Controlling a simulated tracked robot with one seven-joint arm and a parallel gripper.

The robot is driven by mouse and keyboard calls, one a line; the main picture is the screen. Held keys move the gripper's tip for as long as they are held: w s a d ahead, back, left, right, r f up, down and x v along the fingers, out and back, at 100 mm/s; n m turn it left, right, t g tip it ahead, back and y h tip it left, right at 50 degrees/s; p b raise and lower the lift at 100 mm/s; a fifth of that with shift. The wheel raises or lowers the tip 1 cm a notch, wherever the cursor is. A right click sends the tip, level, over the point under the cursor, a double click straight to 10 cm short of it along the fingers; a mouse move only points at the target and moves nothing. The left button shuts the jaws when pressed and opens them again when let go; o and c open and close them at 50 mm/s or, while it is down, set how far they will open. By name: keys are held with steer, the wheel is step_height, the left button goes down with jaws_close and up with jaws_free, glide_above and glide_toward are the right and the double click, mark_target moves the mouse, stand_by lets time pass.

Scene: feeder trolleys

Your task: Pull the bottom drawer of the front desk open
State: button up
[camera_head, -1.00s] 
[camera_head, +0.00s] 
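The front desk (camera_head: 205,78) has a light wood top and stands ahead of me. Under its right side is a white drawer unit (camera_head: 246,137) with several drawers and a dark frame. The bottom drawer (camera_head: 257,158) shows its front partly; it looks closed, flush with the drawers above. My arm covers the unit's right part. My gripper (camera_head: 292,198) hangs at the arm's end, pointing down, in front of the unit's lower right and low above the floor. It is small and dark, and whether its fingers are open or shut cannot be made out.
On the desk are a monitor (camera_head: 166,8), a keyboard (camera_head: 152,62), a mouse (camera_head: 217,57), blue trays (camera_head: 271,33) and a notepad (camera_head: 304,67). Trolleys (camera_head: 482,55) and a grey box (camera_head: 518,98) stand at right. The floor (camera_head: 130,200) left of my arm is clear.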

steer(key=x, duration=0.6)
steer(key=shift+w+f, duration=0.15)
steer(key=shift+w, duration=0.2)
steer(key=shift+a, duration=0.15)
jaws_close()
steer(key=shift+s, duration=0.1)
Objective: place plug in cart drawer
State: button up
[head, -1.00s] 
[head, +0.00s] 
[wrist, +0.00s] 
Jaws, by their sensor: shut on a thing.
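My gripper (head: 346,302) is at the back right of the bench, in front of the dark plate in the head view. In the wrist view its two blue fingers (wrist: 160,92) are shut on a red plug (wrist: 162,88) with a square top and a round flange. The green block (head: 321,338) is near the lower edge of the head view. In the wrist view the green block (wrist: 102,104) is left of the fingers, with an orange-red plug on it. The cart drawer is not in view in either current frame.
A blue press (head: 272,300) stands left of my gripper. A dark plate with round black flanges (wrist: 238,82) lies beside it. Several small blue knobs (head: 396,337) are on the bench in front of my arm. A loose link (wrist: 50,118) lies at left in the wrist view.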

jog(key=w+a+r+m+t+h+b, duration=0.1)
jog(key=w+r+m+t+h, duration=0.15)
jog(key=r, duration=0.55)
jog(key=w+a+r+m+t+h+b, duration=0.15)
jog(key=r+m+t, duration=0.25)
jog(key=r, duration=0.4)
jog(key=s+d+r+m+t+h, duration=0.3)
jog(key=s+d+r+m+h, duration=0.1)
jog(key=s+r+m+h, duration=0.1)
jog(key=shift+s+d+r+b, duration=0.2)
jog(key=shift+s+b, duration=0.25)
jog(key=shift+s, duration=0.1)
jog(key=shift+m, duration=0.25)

(REQUIRED TASK): In the listing above, find the line containing "Objective: place plug in cart drawer" and please quote exactly that line through the last one, and no other lines.

(EXERCISE ANSWER):
Objective: place plug in cart drawer
State: button up
[head, -1.00s] 
[head, +0.00s] 
[wrist, +0.00s] 
Jaws, by their sensor: shut on a thing.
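My gripper (head: 346,302) is at the back right of the bench, in front of the dark plate in the head view. In the wrist view its two blue fingers (wrist: 160,92) are shut on a red plug (wrist: 162,88) with a square top and a round flange. The green block (head: 321,338) is near the lower edge of the head view. In the wrist view the green block (wrist: 102,104) is left of the fingers, with an orange-red plug on it. The cart drawer is not in view in either current frame.
A blue press (head: 272,300) stands left of my gripper. A dark plate with round black flanges (wrist: 238,82) lies beside it. Several small blue knobs (head: 396,337) are on the bench in front of my arm. A loose link (wrist: 50,118) lies at left in the wrist view.

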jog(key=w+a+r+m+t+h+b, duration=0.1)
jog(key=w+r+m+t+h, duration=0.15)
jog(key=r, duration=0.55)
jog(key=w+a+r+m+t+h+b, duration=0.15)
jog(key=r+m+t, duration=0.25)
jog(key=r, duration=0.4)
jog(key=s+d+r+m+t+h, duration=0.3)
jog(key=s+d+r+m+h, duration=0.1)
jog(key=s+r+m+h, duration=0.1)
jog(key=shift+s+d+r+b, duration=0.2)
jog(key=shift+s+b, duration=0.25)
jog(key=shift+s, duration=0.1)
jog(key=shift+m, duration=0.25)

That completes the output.